(Robot state and action records)

— Start —

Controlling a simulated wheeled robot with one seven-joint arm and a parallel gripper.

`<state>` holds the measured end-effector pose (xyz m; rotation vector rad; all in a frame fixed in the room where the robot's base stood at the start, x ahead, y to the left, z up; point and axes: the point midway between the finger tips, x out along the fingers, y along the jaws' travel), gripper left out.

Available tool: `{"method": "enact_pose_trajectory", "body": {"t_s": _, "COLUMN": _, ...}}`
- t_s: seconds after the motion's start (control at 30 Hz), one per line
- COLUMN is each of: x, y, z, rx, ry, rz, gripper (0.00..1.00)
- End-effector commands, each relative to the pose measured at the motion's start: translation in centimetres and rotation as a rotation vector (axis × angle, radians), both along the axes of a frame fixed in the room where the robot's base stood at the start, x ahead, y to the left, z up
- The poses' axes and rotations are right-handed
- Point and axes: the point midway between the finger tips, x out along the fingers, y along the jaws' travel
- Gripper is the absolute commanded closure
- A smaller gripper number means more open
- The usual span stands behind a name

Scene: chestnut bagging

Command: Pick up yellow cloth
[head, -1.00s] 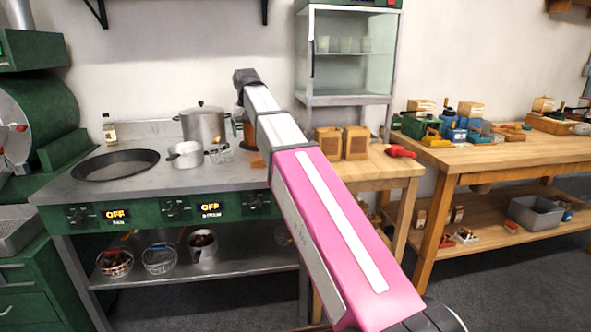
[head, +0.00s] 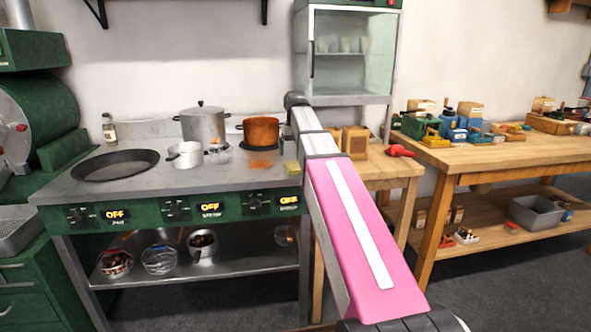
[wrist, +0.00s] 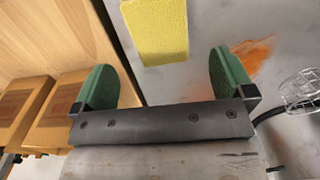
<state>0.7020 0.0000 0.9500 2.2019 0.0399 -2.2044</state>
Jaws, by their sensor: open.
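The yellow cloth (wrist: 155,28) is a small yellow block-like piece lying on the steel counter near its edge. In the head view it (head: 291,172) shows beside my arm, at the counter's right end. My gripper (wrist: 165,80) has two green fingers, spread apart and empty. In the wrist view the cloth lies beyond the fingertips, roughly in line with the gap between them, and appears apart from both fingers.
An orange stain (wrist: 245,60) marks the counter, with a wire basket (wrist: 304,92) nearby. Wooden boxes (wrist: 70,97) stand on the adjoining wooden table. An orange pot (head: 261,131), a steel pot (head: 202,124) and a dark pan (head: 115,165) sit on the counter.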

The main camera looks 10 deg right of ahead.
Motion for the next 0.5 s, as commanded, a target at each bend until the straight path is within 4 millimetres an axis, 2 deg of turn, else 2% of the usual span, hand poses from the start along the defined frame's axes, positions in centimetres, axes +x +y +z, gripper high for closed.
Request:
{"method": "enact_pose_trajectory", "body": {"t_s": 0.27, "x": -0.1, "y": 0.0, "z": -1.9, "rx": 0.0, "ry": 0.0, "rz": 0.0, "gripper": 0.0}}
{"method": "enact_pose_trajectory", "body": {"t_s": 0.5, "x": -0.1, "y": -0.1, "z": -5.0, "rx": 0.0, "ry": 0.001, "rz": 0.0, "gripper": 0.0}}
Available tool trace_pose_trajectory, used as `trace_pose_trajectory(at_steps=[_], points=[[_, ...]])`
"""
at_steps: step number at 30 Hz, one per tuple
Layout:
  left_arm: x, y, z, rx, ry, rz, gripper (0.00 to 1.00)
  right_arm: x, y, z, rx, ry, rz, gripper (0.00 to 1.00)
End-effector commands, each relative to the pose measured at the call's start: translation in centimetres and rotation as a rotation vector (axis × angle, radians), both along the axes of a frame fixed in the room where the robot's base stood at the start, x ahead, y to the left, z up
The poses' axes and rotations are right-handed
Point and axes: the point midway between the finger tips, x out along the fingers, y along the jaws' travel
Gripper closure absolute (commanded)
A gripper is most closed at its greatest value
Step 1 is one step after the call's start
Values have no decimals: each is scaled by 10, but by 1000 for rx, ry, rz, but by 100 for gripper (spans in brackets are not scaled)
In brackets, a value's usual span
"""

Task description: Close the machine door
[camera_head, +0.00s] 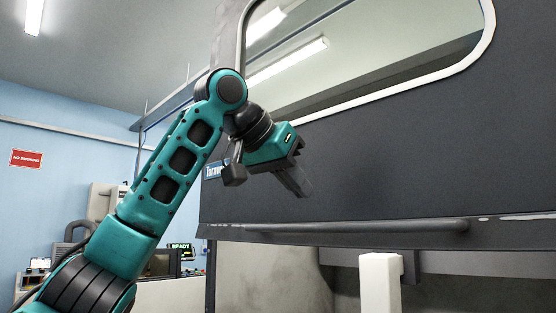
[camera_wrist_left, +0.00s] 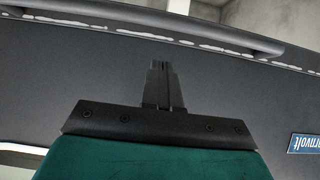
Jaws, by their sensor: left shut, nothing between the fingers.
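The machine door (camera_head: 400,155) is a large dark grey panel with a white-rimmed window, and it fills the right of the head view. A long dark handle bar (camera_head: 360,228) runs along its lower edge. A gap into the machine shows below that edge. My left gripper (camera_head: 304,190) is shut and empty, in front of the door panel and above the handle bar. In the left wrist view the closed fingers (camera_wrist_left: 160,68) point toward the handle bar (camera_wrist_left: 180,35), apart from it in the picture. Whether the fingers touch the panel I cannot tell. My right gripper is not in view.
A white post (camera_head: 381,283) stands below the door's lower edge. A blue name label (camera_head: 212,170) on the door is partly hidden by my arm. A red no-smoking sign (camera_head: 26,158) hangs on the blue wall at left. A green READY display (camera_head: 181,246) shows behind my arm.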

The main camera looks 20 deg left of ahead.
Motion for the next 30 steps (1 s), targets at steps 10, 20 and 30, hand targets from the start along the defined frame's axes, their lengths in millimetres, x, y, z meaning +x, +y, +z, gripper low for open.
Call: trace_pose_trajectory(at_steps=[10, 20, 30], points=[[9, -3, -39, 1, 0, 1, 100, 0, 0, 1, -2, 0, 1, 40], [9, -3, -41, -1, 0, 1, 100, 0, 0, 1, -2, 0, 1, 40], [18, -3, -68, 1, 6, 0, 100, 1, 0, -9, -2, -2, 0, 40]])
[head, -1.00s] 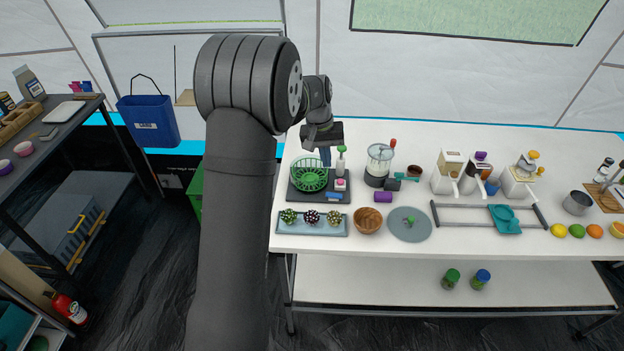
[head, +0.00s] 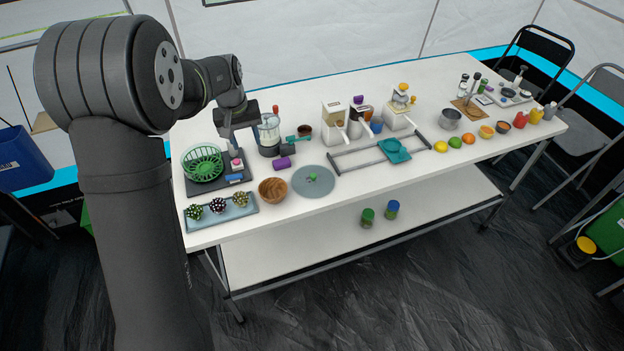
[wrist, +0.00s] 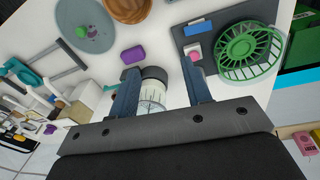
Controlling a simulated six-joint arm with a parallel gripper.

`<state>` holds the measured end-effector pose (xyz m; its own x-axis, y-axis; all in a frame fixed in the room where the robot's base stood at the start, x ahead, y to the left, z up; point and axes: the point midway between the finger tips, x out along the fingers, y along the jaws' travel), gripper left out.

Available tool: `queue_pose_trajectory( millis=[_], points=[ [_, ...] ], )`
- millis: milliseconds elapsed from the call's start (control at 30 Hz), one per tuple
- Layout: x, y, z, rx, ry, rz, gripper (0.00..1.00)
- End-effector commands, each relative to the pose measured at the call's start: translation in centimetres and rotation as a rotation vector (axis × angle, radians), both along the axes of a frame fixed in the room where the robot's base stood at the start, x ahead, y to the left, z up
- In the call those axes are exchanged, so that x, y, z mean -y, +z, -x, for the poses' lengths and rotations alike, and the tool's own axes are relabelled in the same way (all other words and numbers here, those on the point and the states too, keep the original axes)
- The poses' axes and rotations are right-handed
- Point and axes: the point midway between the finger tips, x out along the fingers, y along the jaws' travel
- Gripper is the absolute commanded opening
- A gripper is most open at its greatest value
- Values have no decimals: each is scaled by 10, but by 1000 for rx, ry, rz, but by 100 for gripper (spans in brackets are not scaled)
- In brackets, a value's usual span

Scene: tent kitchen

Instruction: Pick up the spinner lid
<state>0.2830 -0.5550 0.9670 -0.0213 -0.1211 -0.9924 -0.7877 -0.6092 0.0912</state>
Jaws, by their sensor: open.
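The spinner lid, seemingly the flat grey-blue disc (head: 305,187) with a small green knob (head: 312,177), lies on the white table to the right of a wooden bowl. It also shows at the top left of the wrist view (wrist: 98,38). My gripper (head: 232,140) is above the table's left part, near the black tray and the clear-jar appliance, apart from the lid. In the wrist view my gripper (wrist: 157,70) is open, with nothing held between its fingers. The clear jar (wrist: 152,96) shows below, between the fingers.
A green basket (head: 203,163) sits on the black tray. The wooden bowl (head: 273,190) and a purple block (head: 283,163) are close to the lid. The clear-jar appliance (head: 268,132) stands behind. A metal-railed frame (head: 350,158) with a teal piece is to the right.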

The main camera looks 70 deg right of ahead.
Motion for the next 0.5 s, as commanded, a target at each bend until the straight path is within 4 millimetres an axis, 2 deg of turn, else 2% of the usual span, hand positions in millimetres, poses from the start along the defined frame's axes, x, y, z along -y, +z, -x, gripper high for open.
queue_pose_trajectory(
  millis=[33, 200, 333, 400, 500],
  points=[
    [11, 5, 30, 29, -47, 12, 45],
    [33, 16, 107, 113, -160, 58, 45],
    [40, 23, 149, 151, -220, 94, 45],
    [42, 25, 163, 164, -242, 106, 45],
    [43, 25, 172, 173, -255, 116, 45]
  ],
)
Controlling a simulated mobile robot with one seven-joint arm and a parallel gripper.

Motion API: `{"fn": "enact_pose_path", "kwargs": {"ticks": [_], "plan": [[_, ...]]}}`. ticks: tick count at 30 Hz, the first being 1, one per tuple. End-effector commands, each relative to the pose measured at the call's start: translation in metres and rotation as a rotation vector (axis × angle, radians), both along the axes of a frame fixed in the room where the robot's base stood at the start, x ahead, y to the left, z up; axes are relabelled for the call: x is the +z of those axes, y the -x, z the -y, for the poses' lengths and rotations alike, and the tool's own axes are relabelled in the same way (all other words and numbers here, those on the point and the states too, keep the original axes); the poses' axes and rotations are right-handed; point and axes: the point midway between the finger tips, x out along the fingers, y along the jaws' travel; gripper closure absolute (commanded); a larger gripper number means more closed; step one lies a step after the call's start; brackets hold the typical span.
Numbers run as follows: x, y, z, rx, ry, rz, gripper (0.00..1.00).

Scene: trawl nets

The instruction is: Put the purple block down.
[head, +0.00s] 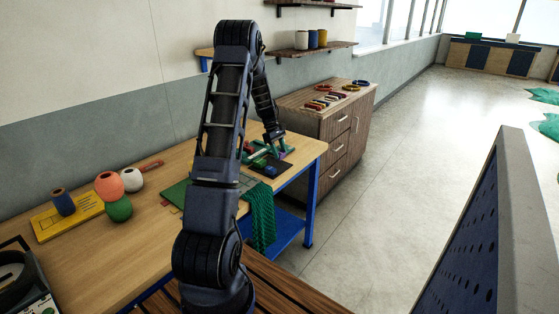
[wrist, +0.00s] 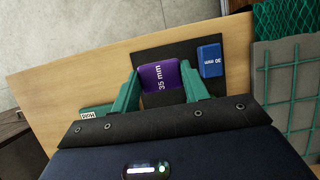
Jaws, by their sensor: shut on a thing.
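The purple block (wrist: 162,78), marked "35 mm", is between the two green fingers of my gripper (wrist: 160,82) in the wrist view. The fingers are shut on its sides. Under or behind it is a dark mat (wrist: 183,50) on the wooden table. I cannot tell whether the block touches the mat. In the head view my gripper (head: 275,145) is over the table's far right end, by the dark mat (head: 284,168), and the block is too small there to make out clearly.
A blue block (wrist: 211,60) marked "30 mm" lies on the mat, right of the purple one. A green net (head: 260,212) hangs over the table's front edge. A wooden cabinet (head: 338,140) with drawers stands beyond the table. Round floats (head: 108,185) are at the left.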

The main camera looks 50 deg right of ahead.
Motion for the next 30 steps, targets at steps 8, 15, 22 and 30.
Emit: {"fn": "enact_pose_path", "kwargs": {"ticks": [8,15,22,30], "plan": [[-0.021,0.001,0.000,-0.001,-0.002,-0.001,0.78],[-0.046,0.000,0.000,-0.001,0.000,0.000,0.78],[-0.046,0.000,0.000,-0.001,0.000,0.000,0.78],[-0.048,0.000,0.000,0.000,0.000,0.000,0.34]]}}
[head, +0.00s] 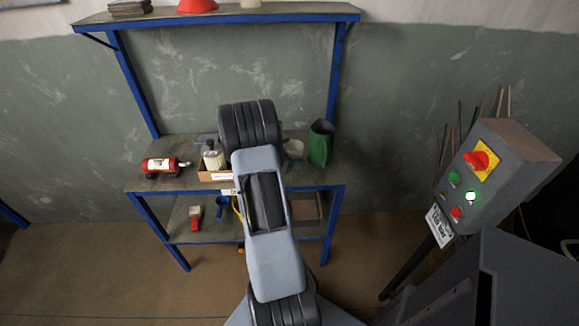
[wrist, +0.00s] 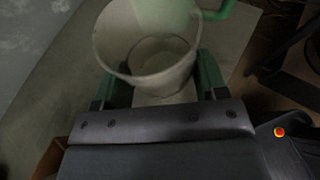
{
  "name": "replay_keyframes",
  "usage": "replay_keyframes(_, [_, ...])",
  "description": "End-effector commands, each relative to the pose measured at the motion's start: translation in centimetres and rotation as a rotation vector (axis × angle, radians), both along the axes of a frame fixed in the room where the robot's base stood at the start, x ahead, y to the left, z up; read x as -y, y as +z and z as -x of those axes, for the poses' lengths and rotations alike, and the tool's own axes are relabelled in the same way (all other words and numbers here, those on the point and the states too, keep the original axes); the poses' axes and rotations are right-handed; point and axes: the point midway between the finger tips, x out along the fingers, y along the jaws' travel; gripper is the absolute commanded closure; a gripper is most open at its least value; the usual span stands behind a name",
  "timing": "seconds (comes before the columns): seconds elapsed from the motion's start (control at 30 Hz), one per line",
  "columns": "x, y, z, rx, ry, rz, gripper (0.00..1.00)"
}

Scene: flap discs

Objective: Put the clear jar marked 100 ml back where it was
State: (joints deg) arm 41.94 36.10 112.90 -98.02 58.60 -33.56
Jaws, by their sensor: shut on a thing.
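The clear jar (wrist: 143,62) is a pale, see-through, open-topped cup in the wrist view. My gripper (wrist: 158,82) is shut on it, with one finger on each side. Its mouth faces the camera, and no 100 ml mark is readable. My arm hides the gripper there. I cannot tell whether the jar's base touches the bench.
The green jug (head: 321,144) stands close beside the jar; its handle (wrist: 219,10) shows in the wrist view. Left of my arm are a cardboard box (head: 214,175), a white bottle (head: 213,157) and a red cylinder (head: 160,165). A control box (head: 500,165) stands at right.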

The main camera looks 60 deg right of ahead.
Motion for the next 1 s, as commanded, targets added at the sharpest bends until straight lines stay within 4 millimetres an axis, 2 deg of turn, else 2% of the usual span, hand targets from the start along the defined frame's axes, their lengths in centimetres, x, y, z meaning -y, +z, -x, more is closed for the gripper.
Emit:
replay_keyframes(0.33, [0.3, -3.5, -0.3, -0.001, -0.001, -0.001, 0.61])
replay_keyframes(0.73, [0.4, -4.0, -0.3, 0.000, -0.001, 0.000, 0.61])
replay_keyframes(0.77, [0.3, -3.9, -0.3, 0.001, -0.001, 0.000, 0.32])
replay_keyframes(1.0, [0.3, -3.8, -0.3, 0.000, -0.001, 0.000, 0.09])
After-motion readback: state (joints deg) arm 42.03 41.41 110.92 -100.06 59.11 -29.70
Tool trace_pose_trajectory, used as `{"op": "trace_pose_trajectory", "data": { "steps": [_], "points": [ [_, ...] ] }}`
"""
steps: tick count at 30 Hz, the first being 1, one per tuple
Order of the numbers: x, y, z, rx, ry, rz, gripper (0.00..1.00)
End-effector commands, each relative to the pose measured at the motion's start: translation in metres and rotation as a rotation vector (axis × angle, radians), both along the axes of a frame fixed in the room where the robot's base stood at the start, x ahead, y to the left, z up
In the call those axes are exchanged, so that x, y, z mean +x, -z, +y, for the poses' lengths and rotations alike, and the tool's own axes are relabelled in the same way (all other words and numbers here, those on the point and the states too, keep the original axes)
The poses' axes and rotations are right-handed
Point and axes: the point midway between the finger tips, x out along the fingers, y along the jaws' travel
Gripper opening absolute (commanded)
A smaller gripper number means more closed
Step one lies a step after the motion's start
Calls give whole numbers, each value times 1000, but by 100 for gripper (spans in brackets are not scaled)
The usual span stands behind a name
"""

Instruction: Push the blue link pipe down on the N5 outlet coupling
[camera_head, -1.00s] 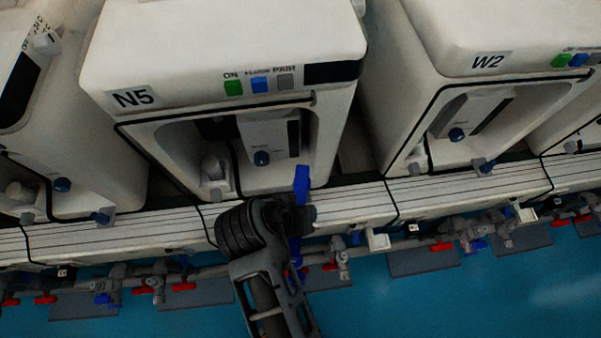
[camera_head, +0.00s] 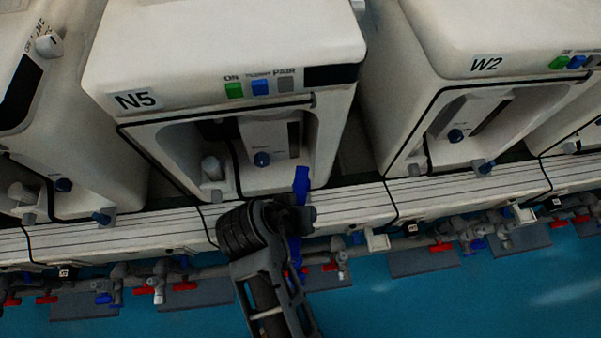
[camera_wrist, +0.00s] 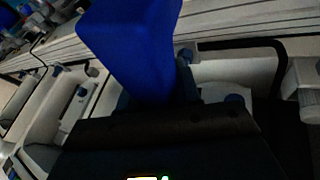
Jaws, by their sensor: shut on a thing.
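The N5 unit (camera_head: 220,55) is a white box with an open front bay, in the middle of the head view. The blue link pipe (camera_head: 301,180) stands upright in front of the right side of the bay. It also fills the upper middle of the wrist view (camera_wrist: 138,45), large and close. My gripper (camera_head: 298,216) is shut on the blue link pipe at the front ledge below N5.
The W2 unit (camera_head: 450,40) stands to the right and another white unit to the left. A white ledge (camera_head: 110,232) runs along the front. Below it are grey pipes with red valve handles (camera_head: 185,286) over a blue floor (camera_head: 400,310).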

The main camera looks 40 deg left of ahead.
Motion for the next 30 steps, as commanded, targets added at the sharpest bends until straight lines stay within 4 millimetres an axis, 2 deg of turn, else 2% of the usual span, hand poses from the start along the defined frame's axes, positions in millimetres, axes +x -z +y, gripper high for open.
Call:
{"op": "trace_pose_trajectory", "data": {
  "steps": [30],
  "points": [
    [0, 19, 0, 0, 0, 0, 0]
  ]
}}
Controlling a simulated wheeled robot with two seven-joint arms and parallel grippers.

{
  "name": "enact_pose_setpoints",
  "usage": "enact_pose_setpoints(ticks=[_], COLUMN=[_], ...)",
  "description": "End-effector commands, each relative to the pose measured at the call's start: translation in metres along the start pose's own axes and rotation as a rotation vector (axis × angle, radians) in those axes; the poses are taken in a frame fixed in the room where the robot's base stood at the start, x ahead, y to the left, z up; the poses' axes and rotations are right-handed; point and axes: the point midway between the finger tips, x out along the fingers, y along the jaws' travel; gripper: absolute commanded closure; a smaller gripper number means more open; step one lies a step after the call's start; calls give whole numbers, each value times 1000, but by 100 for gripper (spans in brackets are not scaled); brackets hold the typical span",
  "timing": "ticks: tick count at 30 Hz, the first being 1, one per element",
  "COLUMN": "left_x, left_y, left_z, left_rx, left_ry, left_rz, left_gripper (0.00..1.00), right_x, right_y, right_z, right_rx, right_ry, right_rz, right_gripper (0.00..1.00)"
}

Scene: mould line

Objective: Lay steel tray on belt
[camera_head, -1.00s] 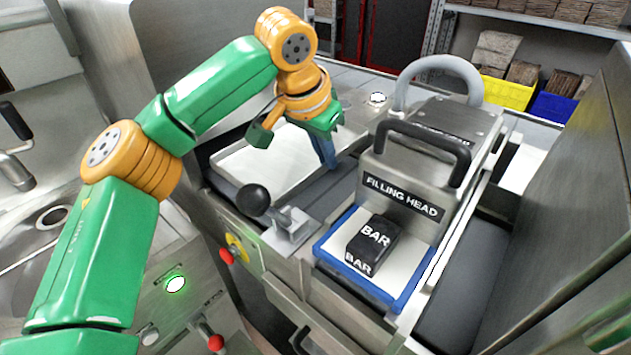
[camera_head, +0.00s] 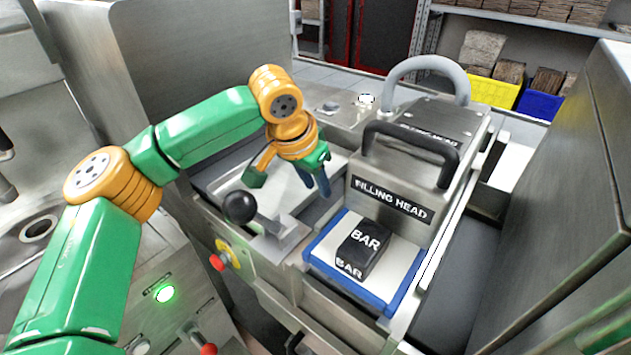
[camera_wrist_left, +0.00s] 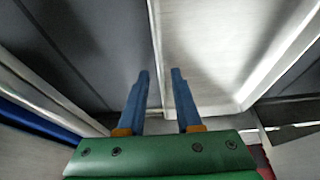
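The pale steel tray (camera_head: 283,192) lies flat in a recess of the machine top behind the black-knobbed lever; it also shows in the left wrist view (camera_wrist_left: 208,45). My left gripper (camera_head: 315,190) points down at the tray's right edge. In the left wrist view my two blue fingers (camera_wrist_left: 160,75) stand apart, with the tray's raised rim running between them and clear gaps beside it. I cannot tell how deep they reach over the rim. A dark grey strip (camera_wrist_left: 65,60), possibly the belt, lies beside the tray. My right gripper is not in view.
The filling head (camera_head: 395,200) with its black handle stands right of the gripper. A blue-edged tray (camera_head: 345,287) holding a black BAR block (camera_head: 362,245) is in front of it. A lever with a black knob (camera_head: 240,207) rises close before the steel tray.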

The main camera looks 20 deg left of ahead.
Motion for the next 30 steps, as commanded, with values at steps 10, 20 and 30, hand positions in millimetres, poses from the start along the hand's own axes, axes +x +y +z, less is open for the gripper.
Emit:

— End —

Copy out each line of the data containing the string "elapsed".

--- EXPECTED ANSWER ---
- millis: milliseconds elapsed from the call's start (control at 30 Hz), one per tuple
  "timing": "seconds (comes before the columns): seconds elapsed from the motion's start (control at 30 Hz), one per line",

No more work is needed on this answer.